The show is, yeah. The energy of that show is crazy. I’ve been on some big tours and it really is amazing. I think being in Nashville, having the hometown show, everybody bringing it. That’s the show you wait on all year. That’s the industry you move to work in. It’s just cool having a lot of people you don’t normally get to see unless you’re in town doing something else. It’s been a great year and it really is an energy-packed show, but a great environment and one of the best I’ve been in on tour.
What can we expect from your new tour? You’re playing some smaller venues, like you just mentioned, but is it going to be a little more stripped down, right?

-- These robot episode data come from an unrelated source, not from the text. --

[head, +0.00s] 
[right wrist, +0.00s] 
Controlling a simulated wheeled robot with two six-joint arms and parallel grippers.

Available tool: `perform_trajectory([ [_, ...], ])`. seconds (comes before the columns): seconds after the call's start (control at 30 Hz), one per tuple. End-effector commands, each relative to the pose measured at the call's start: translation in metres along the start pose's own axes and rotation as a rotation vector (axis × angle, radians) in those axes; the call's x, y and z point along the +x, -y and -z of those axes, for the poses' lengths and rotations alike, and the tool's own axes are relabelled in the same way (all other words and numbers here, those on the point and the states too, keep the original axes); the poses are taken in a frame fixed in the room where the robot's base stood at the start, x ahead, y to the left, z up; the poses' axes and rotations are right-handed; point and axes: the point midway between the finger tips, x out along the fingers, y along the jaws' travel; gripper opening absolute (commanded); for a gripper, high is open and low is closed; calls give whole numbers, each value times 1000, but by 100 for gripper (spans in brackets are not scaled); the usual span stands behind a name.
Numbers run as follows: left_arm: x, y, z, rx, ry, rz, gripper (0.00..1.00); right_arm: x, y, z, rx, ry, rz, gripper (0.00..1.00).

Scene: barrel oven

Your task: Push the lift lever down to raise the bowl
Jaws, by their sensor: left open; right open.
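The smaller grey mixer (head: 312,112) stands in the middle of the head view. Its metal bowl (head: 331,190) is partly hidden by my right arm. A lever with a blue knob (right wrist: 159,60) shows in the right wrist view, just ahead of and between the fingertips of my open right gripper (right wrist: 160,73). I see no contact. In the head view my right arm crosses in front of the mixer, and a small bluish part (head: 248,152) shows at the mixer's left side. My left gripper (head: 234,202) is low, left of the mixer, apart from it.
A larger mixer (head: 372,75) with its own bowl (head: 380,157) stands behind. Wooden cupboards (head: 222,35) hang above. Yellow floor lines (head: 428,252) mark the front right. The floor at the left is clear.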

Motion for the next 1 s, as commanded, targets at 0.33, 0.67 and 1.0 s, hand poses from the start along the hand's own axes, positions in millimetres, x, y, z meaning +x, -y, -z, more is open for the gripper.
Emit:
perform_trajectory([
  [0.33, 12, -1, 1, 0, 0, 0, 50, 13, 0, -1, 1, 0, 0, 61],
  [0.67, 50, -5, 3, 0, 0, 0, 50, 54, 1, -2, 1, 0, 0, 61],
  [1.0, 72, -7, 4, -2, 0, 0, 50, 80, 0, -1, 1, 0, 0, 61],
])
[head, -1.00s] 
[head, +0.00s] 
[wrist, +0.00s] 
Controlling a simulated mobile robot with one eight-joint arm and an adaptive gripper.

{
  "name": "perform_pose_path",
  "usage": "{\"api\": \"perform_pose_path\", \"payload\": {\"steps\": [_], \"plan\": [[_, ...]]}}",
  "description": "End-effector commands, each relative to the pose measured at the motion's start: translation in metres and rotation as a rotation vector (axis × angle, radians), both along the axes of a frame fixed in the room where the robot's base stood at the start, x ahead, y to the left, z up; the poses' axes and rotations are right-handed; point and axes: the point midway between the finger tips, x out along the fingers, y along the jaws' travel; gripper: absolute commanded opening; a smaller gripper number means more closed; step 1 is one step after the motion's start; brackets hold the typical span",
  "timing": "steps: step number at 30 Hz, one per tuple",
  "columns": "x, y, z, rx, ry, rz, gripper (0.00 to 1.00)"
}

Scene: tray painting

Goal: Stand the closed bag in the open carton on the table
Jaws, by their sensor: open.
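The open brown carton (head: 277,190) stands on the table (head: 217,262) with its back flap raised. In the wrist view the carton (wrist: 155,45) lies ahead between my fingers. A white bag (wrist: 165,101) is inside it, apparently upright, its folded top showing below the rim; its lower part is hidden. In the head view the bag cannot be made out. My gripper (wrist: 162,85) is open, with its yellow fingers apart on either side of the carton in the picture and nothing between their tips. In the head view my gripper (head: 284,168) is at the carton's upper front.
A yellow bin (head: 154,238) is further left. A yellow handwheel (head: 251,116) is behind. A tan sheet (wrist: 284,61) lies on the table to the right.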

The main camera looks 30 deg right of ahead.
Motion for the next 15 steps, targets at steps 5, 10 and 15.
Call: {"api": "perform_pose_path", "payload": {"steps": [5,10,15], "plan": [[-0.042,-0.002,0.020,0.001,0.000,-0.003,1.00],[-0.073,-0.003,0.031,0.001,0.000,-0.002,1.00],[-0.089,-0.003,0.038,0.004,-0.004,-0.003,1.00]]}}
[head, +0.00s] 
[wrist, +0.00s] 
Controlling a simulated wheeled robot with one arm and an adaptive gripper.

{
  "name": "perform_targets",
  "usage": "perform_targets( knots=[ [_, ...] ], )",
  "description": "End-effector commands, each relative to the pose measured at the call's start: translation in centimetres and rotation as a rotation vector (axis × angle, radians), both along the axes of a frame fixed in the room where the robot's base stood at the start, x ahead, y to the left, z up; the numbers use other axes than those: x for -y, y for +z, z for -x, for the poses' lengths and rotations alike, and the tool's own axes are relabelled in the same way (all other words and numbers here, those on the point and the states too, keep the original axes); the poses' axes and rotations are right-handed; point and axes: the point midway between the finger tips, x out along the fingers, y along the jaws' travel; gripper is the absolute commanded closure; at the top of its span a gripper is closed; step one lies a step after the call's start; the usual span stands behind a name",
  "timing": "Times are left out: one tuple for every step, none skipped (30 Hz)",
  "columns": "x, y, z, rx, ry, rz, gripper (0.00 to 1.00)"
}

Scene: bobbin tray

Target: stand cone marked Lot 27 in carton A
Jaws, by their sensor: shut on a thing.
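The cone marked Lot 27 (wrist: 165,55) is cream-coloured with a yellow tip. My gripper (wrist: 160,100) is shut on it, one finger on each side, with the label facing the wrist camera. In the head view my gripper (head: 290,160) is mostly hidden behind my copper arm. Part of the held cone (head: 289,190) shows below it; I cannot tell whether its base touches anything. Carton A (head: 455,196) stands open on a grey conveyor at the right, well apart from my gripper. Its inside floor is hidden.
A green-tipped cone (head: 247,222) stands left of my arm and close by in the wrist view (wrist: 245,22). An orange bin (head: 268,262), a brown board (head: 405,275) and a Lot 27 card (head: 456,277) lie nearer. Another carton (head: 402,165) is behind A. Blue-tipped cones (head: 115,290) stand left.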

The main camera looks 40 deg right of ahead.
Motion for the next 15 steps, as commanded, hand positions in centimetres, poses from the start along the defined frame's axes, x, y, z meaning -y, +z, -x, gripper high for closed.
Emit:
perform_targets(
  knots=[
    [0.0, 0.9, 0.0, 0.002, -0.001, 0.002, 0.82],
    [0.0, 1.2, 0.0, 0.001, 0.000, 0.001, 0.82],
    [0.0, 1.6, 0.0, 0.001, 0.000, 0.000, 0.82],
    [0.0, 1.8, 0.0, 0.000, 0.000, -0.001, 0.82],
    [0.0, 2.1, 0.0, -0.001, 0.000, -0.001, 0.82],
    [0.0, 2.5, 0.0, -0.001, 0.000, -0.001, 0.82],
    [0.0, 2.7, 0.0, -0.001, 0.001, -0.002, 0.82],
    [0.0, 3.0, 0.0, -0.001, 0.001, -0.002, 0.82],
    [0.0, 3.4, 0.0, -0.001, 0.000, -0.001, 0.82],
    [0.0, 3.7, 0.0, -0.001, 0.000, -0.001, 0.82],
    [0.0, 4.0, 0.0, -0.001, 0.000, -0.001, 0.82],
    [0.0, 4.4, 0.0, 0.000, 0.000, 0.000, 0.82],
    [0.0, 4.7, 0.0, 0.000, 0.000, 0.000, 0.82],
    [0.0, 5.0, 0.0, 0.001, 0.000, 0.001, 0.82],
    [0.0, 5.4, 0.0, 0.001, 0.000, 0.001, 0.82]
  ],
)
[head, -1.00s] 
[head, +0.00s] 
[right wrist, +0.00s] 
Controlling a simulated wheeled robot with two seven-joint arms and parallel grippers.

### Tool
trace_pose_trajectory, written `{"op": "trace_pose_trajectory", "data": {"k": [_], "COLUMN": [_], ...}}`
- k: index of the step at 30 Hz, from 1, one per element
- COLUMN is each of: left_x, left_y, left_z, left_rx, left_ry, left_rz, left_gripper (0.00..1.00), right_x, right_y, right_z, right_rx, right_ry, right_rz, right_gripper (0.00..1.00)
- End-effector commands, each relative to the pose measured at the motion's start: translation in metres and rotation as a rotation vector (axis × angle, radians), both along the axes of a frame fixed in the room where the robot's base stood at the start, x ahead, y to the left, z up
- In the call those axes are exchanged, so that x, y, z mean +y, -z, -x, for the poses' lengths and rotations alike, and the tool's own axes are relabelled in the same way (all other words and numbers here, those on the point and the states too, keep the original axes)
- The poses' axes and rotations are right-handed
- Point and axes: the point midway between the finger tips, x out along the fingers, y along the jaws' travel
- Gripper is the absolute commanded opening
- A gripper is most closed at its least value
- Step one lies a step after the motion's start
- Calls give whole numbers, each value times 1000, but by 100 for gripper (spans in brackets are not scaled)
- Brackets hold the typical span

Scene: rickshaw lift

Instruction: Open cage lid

Yeah, man. Being in a club the energy’s going to be . . . I mean, the fans are right there up against you. Our headline has been the same for about a year. We’ve been in rehearsal’s all week getting that changed up. We got a new set we get to play. The Down Home Session songs, you really don’t hear those unless you come to a Down Home show so that makes it unique in itself. A lot of these fans are hardcore fans so they’ve seen us all year. We’ve got to give them something new. It just gives us another opportunity. The Down Home show, we want it to be a very special experience and that’s our job as a band and crew, to set all that up and give them something new.
One more for you. You moved to Nashville to be a songwriter. Earlier this month you won Songwriter/Artist of the Year at Nashville’s Songwriter’s Association International. That’s a nice feather in your cap.
I said it before and I’ll say it again: it’s the biggest honor I’ve ever received since I’ve been to Nashville. I’ve been fortunate enough to experience some great things but when you move to town knowing that your songs are not near good enough to make it and you just want to move to town to be a better songwriter, to be recognized by the industry, something like that, man. There’s so many artists that are writers that could’ve been sitting there and for them to recognize me, it’s just motivating, man. It’s humbling. I want to keep writing songs and helping others the way they’ve helped me.